Accuracy is key with studio monitor headphones — more so than with DJ headphones, headphones for casual listening, or even audiophile headphones — and your brand-new cans will actually deliver their most accurate sound after they’ve been “broken in.”
First, a vocabulary lesson: although the terms are sometimes used interchangeably, “breaking in” and “burning in” aren’t the same thing. “Burn-in” is the practice of running power through brand-new electrical components for an extended period of time to detect flaws, with the idea that if a component is going to go bad, it will happen within the first hours or days of its life.
“Breaking in,” on the other hand, is a mechanical process that requires movement — like stretching brand-new guitar strings, or walking in a brand-new pair of shoes.
Your new headphones arrive from the manufacturer with speaker drivers that are over-tensioned on purpose, so they’ll “relax” just a small amount in the first day or two of use. When you first unbox your new ‘phones, they may sound slightly more harsh than they ought to. Once they’re “broken in,” your headphones’ drivers will vibrate more freely — and maintain the proper tension for several years.

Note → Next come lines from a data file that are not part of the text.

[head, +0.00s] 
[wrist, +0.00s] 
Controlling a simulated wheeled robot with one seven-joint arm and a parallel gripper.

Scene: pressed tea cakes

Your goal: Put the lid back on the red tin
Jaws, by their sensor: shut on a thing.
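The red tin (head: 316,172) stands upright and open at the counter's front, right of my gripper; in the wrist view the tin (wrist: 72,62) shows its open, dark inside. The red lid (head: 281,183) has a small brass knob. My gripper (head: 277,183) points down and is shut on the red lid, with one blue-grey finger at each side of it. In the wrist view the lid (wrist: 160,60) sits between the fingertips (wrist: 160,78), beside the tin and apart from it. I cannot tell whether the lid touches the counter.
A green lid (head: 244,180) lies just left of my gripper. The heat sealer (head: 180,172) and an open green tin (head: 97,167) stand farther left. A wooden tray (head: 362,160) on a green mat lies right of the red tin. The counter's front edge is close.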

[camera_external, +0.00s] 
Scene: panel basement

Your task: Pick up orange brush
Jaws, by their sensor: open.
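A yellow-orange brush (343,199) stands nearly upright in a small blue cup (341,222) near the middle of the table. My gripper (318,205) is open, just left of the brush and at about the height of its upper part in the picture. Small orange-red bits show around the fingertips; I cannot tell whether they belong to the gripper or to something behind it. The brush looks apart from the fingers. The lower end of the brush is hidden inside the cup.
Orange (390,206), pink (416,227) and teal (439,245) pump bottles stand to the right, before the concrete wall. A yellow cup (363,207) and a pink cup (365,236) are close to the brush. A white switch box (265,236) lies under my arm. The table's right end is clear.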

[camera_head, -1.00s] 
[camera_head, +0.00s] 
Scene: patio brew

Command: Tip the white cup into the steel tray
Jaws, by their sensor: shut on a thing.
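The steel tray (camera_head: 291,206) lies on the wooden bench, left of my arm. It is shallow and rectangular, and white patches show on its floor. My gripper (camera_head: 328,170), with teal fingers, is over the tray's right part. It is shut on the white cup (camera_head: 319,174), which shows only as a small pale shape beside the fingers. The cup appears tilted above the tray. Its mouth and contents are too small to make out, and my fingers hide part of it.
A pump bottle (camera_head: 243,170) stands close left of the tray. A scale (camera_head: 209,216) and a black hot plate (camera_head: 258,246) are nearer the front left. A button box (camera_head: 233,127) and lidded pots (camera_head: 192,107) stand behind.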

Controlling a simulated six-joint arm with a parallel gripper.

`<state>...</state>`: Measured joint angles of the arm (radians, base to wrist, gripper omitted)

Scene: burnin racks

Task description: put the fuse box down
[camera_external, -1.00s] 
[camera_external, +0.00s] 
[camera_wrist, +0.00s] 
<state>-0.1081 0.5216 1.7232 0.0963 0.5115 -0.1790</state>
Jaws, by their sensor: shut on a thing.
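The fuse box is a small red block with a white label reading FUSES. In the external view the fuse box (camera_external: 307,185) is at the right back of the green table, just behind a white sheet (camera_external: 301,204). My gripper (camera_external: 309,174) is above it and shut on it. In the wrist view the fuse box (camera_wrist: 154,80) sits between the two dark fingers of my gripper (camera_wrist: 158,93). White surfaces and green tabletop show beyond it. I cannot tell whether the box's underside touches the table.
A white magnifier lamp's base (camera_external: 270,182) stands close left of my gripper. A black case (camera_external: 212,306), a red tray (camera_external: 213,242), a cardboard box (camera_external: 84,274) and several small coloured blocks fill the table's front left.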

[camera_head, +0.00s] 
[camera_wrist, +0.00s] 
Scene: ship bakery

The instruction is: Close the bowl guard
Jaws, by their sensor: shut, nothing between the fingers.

Whether headphones actually require “burning in” or “breaking in” has been a source of much debate among audiophiles. Some listeners (and headphone manufacturers) claim that headphones don’t start to sound their best until they’ve been used for tens or even hundreds of hours. Others claim that this is simply a placebo effect. Whether or not your headphones actually benefit from the break-in process, it certainly won’t hurt to play music through them at a medium-loud listening level for 24-48 hours. Don’t play straight pink noise or white noise — you want your drivers moving around, bumping to music that’s tonally varied and dynamic.
Cue up a playlist of jazz, classical or world music at a nice healthy level, and let your headphones sit on your studio desk for a day and night. They won’t be any worse for the wear — and they may well sound better and more accurate, with smoother frequency extension in the highs and lows.